MATERIAL FOR THIS TASK start
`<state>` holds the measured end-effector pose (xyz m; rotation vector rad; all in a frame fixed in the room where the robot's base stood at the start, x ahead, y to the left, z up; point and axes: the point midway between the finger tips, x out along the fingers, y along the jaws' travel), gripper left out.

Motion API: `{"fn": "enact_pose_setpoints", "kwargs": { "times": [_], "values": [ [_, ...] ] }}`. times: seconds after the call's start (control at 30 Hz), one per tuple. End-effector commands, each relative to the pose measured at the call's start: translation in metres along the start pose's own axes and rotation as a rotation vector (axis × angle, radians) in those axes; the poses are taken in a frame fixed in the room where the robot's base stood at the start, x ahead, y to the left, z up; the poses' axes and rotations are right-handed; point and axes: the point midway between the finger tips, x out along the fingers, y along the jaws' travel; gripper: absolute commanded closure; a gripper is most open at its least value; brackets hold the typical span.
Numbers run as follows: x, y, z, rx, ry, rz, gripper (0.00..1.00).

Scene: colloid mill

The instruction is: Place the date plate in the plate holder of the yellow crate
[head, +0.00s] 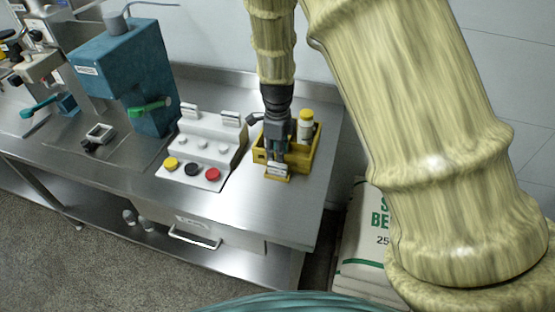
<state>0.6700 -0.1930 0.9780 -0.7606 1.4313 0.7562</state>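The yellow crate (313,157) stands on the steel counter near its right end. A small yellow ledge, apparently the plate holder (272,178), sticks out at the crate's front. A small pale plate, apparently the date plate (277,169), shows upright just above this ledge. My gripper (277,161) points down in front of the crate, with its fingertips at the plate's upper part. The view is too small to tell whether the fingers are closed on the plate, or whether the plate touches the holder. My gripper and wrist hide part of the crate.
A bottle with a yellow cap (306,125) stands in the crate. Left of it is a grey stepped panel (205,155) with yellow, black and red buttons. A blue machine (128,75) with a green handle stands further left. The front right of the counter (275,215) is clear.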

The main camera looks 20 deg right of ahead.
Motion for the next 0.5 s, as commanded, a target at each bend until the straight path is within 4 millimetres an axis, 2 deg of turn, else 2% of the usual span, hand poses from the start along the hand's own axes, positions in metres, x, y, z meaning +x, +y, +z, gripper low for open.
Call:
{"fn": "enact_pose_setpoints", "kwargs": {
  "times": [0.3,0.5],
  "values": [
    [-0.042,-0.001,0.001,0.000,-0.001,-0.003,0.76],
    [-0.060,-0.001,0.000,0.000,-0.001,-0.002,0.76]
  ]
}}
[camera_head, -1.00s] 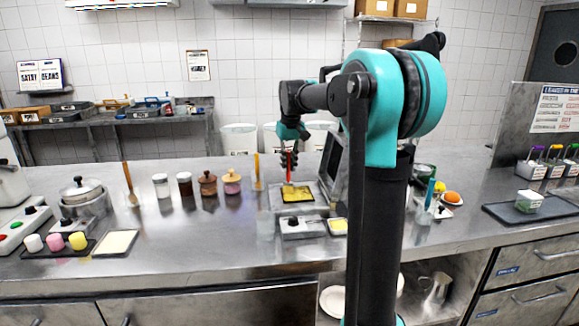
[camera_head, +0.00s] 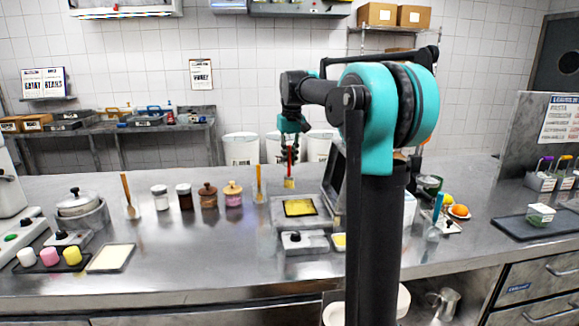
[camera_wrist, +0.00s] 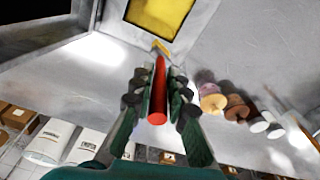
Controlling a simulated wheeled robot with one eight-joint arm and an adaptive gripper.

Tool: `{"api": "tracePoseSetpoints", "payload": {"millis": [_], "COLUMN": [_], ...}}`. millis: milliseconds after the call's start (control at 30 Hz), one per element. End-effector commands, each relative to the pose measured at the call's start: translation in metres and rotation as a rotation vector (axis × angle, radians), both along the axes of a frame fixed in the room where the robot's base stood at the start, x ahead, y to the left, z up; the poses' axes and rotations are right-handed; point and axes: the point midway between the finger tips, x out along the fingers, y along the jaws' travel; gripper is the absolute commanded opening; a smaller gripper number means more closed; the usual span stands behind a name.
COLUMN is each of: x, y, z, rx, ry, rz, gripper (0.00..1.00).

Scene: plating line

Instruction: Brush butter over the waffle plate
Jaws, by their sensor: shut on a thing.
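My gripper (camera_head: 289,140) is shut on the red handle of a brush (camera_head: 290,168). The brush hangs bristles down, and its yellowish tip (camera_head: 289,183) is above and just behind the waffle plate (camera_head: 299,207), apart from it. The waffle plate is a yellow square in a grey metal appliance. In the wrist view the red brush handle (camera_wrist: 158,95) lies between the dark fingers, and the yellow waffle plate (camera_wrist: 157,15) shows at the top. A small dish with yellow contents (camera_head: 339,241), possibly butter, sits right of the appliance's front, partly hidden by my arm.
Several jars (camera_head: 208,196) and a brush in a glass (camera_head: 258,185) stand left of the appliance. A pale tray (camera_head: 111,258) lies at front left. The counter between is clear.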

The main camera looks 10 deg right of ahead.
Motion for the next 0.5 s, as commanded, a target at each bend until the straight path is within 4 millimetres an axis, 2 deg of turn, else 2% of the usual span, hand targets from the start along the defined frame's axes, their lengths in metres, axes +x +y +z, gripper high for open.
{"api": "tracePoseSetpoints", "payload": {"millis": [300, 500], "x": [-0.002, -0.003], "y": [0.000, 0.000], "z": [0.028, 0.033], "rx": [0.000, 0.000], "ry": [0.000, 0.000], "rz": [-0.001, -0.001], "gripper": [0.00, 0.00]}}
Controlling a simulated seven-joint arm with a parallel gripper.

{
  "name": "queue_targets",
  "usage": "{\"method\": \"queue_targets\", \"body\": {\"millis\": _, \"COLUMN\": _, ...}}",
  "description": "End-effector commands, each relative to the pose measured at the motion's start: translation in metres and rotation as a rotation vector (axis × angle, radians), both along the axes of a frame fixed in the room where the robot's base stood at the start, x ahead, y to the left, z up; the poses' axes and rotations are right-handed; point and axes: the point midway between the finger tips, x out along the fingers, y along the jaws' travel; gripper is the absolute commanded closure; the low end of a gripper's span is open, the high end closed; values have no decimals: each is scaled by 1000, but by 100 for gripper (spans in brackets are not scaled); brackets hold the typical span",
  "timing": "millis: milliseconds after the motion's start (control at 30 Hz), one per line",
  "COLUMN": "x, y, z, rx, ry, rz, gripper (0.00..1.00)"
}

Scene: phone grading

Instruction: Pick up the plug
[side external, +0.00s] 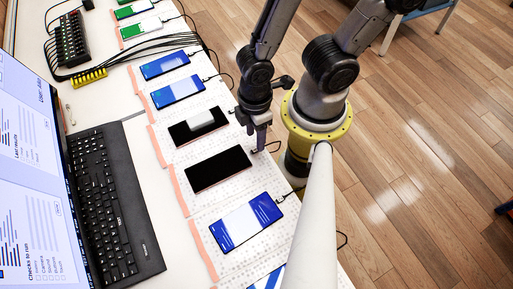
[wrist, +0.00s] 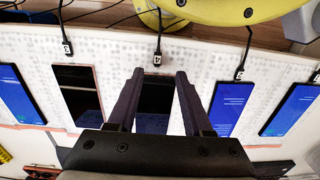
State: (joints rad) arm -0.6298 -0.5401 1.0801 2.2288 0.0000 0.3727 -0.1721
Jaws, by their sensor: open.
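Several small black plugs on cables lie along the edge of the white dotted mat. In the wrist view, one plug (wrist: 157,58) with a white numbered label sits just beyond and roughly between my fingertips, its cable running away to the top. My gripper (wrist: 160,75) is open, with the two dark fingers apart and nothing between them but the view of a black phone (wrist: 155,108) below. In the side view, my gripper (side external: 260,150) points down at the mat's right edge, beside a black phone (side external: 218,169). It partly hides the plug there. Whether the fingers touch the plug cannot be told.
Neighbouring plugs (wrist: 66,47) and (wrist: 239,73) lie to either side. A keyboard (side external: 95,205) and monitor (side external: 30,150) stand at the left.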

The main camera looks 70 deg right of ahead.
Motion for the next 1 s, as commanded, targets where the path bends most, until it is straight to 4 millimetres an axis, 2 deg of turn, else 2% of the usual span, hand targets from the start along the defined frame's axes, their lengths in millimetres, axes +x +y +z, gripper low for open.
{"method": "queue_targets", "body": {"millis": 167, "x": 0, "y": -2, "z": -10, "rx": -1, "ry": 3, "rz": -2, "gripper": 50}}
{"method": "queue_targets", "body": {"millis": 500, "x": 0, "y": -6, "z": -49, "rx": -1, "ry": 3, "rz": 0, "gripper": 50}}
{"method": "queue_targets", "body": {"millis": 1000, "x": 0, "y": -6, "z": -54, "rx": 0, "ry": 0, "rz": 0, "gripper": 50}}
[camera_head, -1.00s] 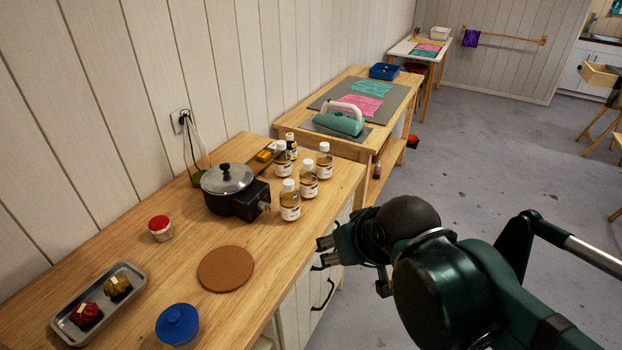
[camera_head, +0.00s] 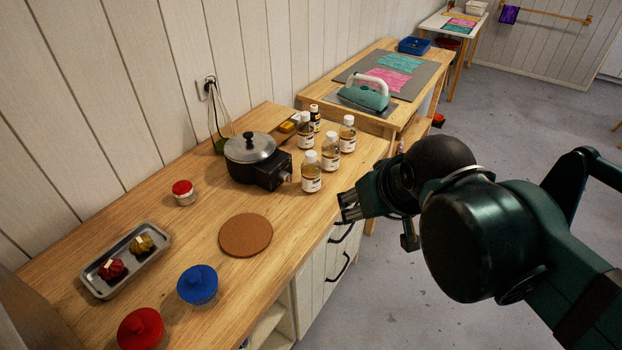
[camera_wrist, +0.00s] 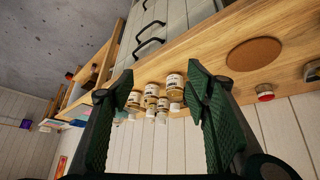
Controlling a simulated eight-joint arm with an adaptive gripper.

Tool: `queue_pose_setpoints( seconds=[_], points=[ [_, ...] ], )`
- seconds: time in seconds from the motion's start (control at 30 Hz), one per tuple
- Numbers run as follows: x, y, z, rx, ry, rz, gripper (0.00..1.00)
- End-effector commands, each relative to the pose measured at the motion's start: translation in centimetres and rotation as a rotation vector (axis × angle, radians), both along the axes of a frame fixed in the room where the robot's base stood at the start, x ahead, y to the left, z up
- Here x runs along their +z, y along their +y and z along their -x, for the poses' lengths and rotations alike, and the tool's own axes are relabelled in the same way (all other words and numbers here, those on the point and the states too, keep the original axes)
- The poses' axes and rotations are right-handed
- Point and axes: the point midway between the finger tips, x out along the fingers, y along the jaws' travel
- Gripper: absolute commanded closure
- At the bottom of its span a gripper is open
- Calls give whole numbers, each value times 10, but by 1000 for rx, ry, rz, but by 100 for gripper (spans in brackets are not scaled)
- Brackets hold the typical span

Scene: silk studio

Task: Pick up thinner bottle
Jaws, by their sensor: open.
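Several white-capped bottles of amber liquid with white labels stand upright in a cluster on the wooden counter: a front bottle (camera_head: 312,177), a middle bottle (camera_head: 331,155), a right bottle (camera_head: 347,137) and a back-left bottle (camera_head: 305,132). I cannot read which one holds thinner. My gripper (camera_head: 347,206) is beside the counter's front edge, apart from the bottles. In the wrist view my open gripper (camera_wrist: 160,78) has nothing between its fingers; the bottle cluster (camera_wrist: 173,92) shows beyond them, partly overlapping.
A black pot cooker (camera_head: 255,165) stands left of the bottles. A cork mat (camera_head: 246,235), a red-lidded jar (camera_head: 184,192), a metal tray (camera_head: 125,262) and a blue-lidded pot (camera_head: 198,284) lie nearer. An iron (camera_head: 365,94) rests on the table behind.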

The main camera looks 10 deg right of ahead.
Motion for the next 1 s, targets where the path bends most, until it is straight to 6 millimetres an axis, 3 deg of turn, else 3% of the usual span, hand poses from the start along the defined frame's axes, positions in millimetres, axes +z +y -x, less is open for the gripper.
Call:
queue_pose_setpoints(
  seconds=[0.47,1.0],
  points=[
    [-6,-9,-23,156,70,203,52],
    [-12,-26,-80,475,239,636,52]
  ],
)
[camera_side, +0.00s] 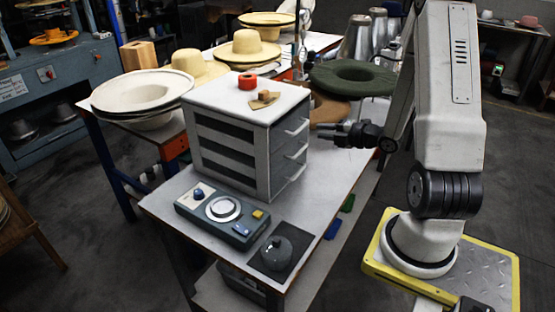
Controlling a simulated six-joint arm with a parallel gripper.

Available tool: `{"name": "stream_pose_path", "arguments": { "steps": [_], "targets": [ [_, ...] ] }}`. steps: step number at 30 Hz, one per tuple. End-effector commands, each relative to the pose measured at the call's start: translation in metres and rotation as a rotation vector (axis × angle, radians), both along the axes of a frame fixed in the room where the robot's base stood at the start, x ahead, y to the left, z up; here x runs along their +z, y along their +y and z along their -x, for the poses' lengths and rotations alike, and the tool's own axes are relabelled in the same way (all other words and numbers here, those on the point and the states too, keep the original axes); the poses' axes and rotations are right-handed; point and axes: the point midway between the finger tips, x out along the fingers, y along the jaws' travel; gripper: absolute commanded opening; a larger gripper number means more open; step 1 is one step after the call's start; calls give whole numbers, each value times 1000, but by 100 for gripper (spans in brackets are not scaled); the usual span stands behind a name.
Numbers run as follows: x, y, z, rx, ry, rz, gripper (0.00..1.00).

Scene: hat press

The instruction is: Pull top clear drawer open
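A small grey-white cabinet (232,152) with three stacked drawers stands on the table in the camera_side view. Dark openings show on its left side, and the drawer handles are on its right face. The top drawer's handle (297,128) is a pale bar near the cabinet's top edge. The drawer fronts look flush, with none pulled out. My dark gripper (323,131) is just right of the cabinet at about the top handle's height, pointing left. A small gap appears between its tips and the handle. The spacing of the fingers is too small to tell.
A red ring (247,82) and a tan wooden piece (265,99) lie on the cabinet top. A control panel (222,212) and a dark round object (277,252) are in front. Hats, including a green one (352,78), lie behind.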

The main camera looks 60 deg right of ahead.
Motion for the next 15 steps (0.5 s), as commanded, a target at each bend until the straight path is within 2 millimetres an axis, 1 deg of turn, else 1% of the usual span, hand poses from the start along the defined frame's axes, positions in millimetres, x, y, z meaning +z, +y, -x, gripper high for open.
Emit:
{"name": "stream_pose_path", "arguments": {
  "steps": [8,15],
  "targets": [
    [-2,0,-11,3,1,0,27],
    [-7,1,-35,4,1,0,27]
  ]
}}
MATERIAL FOR THIS TASK end
*WHAT IS EXPECTED*
Everything above from the line with "[side external, +0.00s]" through the line with "State: (joints rad)" should be retyped exactly, and nothing else; omit pictures.

*ANSWER TO THIS TASK*
[side external, +0.00s] 
[wrist, +0.00s] 
State: (joints rad) arm -0.6298 -0.5401 1.0801 2.2288 0.0000 0.3727 -0.1721

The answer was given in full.